[BEGIN SOURCE EXCERPT]

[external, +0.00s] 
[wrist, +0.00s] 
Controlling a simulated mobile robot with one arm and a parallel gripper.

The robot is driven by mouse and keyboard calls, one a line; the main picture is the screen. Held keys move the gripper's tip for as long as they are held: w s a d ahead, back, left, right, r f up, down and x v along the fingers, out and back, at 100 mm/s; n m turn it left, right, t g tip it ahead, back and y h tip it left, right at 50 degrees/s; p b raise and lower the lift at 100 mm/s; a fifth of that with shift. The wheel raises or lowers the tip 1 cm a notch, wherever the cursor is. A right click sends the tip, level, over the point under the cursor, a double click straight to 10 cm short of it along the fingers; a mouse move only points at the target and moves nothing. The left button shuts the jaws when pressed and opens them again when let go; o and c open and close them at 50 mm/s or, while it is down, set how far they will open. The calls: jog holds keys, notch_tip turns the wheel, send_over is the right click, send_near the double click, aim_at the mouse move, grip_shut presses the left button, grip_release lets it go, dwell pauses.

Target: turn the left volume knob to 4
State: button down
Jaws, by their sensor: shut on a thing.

[END SOURCE EXCERPT]

Write out a verbatim copy of the data, beginning with its first line and ending with the line that contains "Controlling a simulated".

[external, +0.00s] 
[wrist, +0.00s] 
Controlling a simulated mobile robot with one arm and a parallel gripper.

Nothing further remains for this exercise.